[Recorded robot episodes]

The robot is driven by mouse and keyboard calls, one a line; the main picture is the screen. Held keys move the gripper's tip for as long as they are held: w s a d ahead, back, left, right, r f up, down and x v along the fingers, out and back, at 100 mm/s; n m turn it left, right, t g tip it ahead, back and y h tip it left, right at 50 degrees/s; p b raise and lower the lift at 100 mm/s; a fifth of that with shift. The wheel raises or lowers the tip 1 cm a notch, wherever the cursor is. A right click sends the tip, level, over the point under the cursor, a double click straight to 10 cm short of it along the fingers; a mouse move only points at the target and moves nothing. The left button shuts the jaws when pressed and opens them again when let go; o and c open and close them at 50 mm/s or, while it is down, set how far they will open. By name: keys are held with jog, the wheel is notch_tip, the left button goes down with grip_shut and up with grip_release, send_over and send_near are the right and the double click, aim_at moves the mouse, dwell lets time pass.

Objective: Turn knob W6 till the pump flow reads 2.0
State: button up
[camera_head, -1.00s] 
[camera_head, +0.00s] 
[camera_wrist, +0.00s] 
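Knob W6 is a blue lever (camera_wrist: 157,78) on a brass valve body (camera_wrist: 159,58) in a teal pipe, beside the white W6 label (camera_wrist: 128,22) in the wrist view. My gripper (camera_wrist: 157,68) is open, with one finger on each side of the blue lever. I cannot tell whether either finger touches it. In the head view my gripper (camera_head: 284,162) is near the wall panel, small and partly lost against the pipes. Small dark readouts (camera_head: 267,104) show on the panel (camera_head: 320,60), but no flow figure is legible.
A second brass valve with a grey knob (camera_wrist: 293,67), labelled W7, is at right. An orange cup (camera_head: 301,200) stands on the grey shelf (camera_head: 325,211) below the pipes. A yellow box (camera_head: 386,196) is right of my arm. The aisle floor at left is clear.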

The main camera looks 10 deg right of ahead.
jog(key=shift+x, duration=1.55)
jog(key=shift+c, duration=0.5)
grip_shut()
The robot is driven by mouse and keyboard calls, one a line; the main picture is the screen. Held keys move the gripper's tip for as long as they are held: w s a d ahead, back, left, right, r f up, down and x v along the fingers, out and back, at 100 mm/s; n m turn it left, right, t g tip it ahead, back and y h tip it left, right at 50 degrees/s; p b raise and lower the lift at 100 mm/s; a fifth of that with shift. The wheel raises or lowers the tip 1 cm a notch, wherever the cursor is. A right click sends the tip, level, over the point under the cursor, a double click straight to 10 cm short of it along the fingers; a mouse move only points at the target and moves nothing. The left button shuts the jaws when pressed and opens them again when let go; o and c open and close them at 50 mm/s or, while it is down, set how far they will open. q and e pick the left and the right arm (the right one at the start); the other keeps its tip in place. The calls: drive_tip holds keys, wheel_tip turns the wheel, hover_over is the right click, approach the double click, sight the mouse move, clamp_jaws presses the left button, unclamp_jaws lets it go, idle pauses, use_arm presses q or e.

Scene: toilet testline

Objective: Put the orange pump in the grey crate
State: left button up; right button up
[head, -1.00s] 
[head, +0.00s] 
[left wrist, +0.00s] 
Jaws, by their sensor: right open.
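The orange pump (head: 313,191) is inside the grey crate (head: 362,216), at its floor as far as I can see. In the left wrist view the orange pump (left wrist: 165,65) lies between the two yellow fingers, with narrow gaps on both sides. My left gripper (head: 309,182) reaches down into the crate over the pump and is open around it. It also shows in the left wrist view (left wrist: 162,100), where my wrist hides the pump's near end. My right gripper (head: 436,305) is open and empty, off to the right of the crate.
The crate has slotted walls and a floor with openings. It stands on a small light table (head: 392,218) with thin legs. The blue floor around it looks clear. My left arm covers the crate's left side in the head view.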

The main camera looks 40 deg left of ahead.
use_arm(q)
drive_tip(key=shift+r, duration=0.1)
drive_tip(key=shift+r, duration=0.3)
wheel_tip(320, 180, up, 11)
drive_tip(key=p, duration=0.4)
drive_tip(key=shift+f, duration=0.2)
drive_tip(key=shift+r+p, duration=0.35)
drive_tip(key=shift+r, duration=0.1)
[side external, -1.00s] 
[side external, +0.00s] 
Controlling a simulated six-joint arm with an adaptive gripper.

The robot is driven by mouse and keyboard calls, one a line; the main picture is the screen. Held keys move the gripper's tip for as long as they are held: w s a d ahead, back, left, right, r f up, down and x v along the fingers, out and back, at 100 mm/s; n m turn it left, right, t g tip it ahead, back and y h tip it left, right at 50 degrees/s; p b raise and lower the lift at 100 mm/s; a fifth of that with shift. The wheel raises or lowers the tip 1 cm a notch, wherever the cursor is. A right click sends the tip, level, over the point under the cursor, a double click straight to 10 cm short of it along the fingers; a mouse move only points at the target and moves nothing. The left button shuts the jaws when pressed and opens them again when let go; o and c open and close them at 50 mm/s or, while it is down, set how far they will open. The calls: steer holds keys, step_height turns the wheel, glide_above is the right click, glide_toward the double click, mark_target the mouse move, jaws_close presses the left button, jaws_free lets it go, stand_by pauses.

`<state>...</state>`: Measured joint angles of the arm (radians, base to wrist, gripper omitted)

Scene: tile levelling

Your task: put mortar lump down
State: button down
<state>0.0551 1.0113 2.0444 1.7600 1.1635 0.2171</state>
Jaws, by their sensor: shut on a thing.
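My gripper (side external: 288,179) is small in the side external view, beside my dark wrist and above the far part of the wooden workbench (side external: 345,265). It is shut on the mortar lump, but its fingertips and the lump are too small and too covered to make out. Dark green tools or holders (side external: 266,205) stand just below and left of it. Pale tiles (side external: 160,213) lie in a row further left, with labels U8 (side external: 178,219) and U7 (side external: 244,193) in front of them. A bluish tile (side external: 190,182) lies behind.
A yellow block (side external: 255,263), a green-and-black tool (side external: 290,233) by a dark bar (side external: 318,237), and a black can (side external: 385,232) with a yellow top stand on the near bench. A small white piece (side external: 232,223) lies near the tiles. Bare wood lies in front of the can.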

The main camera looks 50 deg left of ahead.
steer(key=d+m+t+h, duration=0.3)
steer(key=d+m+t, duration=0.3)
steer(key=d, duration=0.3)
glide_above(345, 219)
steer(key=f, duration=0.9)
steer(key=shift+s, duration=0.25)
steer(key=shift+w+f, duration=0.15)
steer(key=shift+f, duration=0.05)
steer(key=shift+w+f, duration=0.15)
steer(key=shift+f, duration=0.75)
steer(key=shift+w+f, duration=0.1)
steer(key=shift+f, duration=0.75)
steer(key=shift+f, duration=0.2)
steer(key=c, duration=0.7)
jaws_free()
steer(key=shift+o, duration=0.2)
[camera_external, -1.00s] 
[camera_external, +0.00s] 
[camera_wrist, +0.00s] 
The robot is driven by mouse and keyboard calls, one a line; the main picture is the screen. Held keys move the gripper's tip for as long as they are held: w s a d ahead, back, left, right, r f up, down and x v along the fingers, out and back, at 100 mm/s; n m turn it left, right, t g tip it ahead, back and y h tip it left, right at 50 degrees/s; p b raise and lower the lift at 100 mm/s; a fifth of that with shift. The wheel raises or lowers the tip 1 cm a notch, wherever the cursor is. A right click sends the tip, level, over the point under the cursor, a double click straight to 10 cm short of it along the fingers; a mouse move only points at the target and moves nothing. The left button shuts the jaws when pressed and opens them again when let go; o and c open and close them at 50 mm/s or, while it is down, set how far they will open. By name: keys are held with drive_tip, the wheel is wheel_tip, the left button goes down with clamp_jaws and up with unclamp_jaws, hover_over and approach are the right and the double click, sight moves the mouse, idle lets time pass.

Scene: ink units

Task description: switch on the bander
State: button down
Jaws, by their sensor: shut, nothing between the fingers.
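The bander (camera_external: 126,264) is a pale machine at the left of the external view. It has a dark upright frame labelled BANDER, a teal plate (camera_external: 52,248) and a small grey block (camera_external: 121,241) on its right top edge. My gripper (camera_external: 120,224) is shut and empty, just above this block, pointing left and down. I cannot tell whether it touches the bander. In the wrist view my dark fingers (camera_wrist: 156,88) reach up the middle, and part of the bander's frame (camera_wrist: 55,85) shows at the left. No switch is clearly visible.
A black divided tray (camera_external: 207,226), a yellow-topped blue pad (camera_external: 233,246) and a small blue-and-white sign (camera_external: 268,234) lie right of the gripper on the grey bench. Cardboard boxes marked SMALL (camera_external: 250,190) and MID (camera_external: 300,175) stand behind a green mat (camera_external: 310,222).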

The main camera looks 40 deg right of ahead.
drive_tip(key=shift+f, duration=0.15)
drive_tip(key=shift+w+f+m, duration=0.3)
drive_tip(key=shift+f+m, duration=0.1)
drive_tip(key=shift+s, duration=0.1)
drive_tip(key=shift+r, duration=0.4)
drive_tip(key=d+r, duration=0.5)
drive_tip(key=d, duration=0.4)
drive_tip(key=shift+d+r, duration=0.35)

Job
Collect from the data above every line that includes "joint".

Solved problem
Controlling a simulated six-joint arm with an adaptive gripper.
`<state>...</state>`: Measured joint angles of the arm (radians, base to wrist, gripper omitted)

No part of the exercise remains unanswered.